Two-thirds of students want police removed from schools

More than two-thirds (69 percent) of middle and high school students think police should be removed from schools, a report from the Center for Popular Democracy finds.

Based on a survey of more than six hundred public school students as well as youth who were not in school but had been within the last eighteen months, the report, Arrested Learning: A survey of youth experiences of police and security at school (90 pages, PDF), found that 41 percent of respondents said they felt "unsafe" or "very unsafe" whenever they encountered a police officer at school. And a third (33 percent) reported feeling targeted by police based on their race, primary language, sexual orientation, or gender identity, with 64 percent of all respondents, 73 percent of Black respondents, and 74 percent of Latinx respondents saying that they or someone they knew had experienced at least one type of negative interaction with school police — including verbal harassment (20.3 percent), physical assault (10 percent), use of pepper spray (10 percent), physical search (34 percent), physical restraint (25 percent), arrest (26 percent), and the issuing of a juvenile report (18 percent) or ticket for court (16 percent).

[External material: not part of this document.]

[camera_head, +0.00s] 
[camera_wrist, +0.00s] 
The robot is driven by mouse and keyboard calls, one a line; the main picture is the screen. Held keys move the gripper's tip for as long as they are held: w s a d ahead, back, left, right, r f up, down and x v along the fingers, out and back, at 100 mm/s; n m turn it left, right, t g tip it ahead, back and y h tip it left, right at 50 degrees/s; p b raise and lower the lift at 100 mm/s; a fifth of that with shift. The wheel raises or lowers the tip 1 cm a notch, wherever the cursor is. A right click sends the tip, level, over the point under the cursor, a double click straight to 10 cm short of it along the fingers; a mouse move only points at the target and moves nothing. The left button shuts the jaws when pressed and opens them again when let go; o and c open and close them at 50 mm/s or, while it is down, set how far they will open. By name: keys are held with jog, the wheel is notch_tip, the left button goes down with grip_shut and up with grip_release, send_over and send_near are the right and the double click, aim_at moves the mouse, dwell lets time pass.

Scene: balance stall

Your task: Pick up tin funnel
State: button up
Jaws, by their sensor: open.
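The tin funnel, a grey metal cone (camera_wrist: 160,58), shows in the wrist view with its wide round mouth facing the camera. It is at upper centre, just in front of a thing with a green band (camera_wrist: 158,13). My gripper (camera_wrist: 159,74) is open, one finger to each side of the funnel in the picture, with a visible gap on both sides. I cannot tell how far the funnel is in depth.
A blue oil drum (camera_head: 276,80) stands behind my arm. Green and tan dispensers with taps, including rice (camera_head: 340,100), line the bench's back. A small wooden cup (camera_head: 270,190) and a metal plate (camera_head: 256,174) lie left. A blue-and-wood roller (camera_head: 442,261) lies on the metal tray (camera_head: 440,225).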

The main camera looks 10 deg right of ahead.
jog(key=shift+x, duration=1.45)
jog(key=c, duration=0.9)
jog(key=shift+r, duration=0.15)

The survey also found that 55 percent of respondents had to go through metal detectors at school and that Black and Latinx students were more likely than their white classmates to be subjected to further security measures, including being made to take off their shoes (34 percent and 22 percent vs. 7 percent), being patted down (17 percent and 9 percent vs. 4 percent), being physically searched (39 percent and 35 percent vs. 24 percent), and being "wanded" (40 percent and 28 percent vs. 17 percent).

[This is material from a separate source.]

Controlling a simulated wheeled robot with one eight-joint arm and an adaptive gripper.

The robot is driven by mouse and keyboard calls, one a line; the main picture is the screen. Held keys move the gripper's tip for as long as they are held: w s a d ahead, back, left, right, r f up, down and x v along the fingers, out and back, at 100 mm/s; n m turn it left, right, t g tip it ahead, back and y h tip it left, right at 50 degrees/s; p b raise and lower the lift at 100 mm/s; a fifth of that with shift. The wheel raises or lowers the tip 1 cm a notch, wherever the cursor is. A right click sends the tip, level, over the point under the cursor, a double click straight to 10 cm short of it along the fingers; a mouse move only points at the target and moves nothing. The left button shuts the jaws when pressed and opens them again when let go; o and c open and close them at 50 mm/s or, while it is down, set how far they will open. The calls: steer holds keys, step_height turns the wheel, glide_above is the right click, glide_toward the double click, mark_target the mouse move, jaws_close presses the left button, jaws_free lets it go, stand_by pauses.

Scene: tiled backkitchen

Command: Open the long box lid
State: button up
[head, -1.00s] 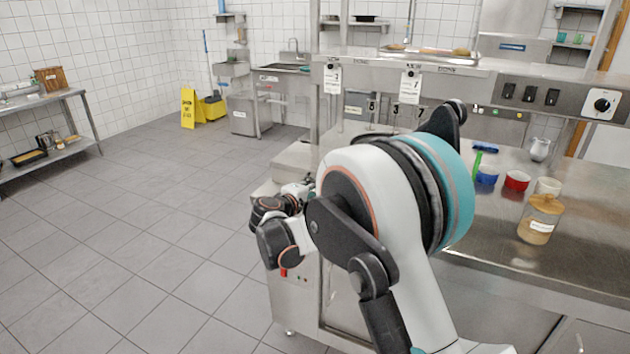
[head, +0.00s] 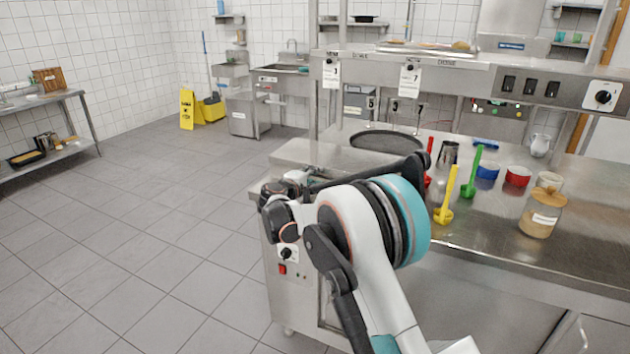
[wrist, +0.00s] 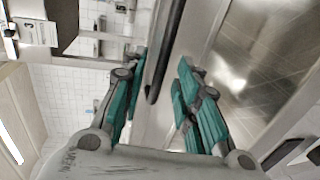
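A steel unit with a flat steel top (head: 312,153) stands at the left end of the counter in the head view; I take this top for the long box lid. A long dark bar (head: 345,180) runs along its front edge, partly behind my arm. In the wrist view a dark bar (wrist: 170,50), seemingly the same handle, runs between my gripper's teal fingers (wrist: 160,65). The fingers are apart, one on each side of the bar; I cannot tell if either touches it. In the head view my arm largely hides the gripper. The lid looks flat and closed.
A round dark plate (head: 385,140) lies behind the bar. Red, yellow (head: 446,205) and green ladles, a steel cup, blue and red bowls (head: 517,176) and a lidded jar (head: 541,215) stand on the counter to the right. A shelf hangs above.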

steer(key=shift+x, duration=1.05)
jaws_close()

According to the report, most students would rather see increased funding for dedicated college-prep programming and other resources and supports rather than for police, with 44 percent and 33 percent of respondents ranking mental health supports and teachers, respectively, as their highest funding priority and 77 percent ranking police as the lowest priority.

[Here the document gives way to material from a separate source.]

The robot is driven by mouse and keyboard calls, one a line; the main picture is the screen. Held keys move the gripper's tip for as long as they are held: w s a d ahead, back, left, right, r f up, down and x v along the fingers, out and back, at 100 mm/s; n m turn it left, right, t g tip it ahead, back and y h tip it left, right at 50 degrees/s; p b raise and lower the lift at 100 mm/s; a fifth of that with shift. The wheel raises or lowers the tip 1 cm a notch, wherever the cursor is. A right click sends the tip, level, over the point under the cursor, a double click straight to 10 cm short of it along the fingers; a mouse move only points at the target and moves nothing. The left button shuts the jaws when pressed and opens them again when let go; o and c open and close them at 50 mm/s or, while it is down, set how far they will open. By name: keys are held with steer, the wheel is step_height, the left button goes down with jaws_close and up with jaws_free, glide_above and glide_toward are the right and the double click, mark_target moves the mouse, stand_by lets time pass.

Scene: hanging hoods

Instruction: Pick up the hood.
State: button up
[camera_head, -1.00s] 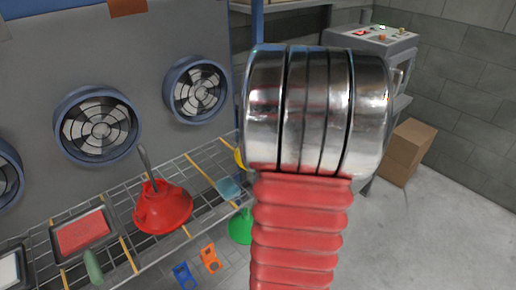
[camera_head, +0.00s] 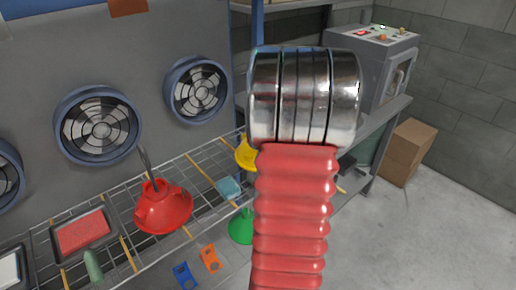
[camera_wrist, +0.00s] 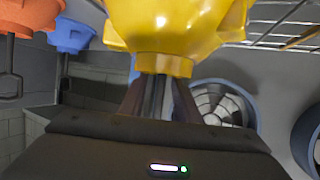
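In the wrist view a yellow hood (camera_wrist: 180,22) fills the top centre, with its collar and dark stem towards my gripper (camera_wrist: 157,98). The two dark fingers stand on either side of the stem. I cannot tell whether they press on it. In the head view the yellow hood (camera_head: 246,152) shows at the rack, partly hidden behind my arm; my gripper is hidden there. A red hood (camera_head: 163,207) with a grey upright stem and a green hood (camera_head: 241,227) are also at the rack. An orange hood (camera_wrist: 30,16) and a blue hood (camera_wrist: 72,36) show in the wrist view.
A wire rack (camera_head: 208,174) runs along a grey panel with round blue-rimmed fans (camera_head: 99,126). A red-filled tray (camera_head: 82,232) lies on the left. A control box (camera_head: 376,60) and a cardboard box (camera_head: 407,152) are at the right. Floor at the lower right is clear.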

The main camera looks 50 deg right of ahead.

"The school-to-prison-and-deportation pipeline is one of the most egregious examples of systemic racism and state-sanctioned violence in our country," said Kate Terenzi, senior policy and campaign strategist at the Center for Popular Democracy. "For too long, abusive policing has dominated school hallways and stifled students’ education, funneling them into the criminal legal system. Students deserve more than an education system that is hell-bent on criminalizing them instead of providing them with the resources they need to succeed."

"Arrested Learning: A survey of youth experiences of police and security at school." Center for Popular Democracy report 04/06/2021. "New Survey: 41% of young people reported feeling unsafe when they see police in schools." Center for Popular Democracy press release 04/06/2021.